Entries from a dataset
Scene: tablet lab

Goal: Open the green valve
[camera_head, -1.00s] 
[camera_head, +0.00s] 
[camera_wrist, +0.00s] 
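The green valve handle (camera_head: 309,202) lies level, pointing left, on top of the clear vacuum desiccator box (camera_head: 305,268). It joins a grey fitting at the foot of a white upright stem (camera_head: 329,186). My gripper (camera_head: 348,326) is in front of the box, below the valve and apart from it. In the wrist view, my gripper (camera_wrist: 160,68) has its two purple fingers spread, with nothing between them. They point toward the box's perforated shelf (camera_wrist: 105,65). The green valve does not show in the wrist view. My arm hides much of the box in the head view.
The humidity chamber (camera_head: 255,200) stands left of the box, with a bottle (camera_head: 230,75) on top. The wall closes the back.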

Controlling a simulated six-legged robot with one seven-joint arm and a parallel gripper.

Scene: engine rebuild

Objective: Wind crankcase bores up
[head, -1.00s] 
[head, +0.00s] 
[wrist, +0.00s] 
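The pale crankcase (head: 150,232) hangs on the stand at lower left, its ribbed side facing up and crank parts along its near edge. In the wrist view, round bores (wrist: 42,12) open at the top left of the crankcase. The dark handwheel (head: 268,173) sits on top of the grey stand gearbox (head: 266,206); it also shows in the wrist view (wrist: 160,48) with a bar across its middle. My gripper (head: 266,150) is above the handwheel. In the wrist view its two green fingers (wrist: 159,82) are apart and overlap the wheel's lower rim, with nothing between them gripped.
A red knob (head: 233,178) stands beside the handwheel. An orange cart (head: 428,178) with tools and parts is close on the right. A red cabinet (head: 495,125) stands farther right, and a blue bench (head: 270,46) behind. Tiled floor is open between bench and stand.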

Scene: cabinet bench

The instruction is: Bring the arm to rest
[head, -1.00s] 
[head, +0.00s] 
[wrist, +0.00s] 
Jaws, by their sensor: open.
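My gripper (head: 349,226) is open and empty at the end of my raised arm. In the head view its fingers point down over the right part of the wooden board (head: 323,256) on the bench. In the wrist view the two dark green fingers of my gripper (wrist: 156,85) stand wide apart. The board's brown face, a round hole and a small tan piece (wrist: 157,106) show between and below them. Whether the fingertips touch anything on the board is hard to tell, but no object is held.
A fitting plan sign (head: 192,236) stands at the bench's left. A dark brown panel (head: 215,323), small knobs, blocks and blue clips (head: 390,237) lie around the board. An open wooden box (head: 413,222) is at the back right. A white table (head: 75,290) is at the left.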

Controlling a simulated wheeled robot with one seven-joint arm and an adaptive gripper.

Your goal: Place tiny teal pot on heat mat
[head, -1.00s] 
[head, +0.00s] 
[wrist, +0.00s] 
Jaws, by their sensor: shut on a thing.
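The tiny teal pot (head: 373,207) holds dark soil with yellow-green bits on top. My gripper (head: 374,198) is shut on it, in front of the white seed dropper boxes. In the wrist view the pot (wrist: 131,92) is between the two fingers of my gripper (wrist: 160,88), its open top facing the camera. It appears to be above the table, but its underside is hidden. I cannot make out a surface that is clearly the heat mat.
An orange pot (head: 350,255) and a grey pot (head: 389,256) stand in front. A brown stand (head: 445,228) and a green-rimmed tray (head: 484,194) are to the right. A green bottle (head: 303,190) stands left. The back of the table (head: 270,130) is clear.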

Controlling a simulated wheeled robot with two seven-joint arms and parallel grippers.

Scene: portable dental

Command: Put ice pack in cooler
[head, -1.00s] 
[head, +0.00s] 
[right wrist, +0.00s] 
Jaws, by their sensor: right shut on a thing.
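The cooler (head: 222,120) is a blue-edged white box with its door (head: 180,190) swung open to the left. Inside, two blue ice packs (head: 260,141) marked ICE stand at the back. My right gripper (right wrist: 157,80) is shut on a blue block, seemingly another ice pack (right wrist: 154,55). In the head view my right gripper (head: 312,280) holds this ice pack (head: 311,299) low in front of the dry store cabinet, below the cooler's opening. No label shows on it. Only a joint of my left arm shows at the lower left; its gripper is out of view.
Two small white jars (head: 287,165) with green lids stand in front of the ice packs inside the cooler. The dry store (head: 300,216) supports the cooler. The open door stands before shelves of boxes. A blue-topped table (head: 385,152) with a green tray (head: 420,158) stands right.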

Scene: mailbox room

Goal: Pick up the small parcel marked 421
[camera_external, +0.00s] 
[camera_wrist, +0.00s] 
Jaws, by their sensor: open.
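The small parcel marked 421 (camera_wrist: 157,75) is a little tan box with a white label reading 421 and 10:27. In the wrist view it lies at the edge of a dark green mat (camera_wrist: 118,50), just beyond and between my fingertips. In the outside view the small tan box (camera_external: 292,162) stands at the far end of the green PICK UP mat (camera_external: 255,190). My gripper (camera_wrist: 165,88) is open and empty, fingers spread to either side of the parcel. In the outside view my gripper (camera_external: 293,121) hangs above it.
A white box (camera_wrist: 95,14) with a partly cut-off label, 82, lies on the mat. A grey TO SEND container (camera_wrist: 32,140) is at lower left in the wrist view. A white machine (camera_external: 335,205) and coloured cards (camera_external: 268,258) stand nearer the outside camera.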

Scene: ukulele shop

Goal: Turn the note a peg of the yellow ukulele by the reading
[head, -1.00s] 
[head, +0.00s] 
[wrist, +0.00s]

▸ **Short exercise**: The entries above must be returned in full, exactly as shown.

▸ **Response to the exercise**:
Scene: tablet lab

Goal: Open the green valve
[camera_head, -1.00s] 
[camera_head, +0.00s] 
[camera_wrist, +0.00s] 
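The green valve handle (camera_head: 309,202) lies level, pointing left, on top of the clear vacuum desiccator box (camera_head: 305,268). It joins a grey fitting at the foot of a white upright stem (camera_head: 329,186). My gripper (camera_head: 348,326) is in front of the box, below the valve and apart from it. In the wrist view, my gripper (camera_wrist: 160,68) has its two purple fingers spread, with nothing between them. They point toward the box's perforated shelf (camera_wrist: 105,65). The green valve does not show in the wrist view. My arm hides much of the box in the head view.
The humidity chamber (camera_head: 255,200) stands left of the box, with a bottle (camera_head: 230,75) on top. The wall closes the back.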

Controlling a simulated six-legged robot with one seven-joint arm and a parallel gripper.

Scene: engine rebuild

Objective: Wind crankcase bores up
[head, -1.00s] 
[head, +0.00s] 
[wrist, +0.00s] 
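The pale crankcase (head: 150,232) hangs on the stand at lower left, its ribbed side facing up and crank parts along its near edge. In the wrist view, round bores (wrist: 42,12) open at the top left of the crankcase. The dark handwheel (head: 268,173) sits on top of the grey stand gearbox (head: 266,206); it also shows in the wrist view (wrist: 160,48) with a bar across its middle. My gripper (head: 266,150) is above the handwheel. In the wrist view its two green fingers (wrist: 159,82) are apart and overlap the wheel's lower rim, with nothing between them gripped.
A red knob (head: 233,178) stands beside the handwheel. An orange cart (head: 428,178) with tools and parts is close on the right. A red cabinet (head: 495,125) stands farther right, and a blue bench (head: 270,46) behind. Tiled floor is open between bench and stand.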

Scene: cabinet bench

The instruction is: Bring the arm to rest
[head, -1.00s] 
[head, +0.00s] 
[wrist, +0.00s] 
Jaws, by their sensor: open.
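My gripper (head: 349,226) is open and empty at the end of my raised arm. In the head view its fingers point down over the right part of the wooden board (head: 323,256) on the bench. In the wrist view the two dark green fingers of my gripper (wrist: 156,85) stand wide apart. The board's brown face, a round hole and a small tan piece (wrist: 157,106) show between and below them. Whether the fingertips touch anything on the board is hard to tell, but no object is held.
A fitting plan sign (head: 192,236) stands at the bench's left. A dark brown panel (head: 215,323), small knobs, blocks and blue clips (head: 390,237) lie around the board. An open wooden box (head: 413,222) is at the back right. A white table (head: 75,290) is at the left.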

Controlling a simulated wheeled robot with one seven-joint arm and an adaptive gripper.

Your goal: Place tiny teal pot on heat mat
[head, -1.00s] 
[head, +0.00s] 
[wrist, +0.00s] 
Jaws, by their sensor: shut on a thing.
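The tiny teal pot (head: 373,207) holds dark soil with yellow-green bits on top. My gripper (head: 374,198) is shut on it, in front of the white seed dropper boxes. In the wrist view the pot (wrist: 131,92) is between the two fingers of my gripper (wrist: 160,88), its open top facing the camera. It appears to be above the table, but its underside is hidden. I cannot make out a surface that is clearly the heat mat.
An orange pot (head: 350,255) and a grey pot (head: 389,256) stand in front. A brown stand (head: 445,228) and a green-rimmed tray (head: 484,194) are to the right. A green bottle (head: 303,190) stands left. The back of the table (head: 270,130) is clear.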

Controlling a simulated wheeled robot with two seven-joint arms and parallel grippers.

Scene: portable dental

Command: Put ice pack in cooler
[head, -1.00s] 
[head, +0.00s] 
[right wrist, +0.00s] 
Jaws, by their sensor: right shut on a thing.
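The cooler (head: 222,120) is a blue-edged white box with its door (head: 180,190) swung open to the left. Inside, two blue ice packs (head: 260,141) marked ICE stand at the back. My right gripper (right wrist: 157,80) is shut on a blue block, seemingly another ice pack (right wrist: 154,55). In the head view my right gripper (head: 312,280) holds this ice pack (head: 311,299) low in front of the dry store cabinet, below the cooler's opening. No label shows on it. Only a joint of my left arm shows at the lower left; its gripper is out of view.
Two small white jars (head: 287,165) with green lids stand in front of the ice packs inside the cooler. The dry store (head: 300,216) supports the cooler. The open door stands before shelves of boxes. A blue-topped table (head: 385,152) with a green tray (head: 420,158) stands right.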

Scene: mailbox room

Goal: Pick up the small parcel marked 421
[camera_external, +0.00s] 
[camera_wrist, +0.00s] 
Jaws, by their sensor: open.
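The small parcel marked 421 (camera_wrist: 157,75) is a little tan box with a white label reading 421 and 10:27. In the wrist view it lies at the edge of a dark green mat (camera_wrist: 118,50), just beyond and between my fingertips. In the outside view the small tan box (camera_external: 292,162) stands at the far end of the green PICK UP mat (camera_external: 255,190). My gripper (camera_wrist: 165,88) is open and empty, fingers spread to either side of the parcel. In the outside view my gripper (camera_external: 293,121) hangs above it.
A white box (camera_wrist: 95,14) with a partly cut-off label, 82, lies on the mat. A grey TO SEND container (camera_wrist: 32,140) is at lower left in the wrist view. A white machine (camera_external: 335,205) and coloured cards (camera_external: 268,258) stand nearer the outside camera.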

Scene: ukulele shop

Goal: Turn the note a peg of the yellow ukulele by the reading
[head, -1.00s] 
[head, +0.00s] 
[wrist, +0.00s]

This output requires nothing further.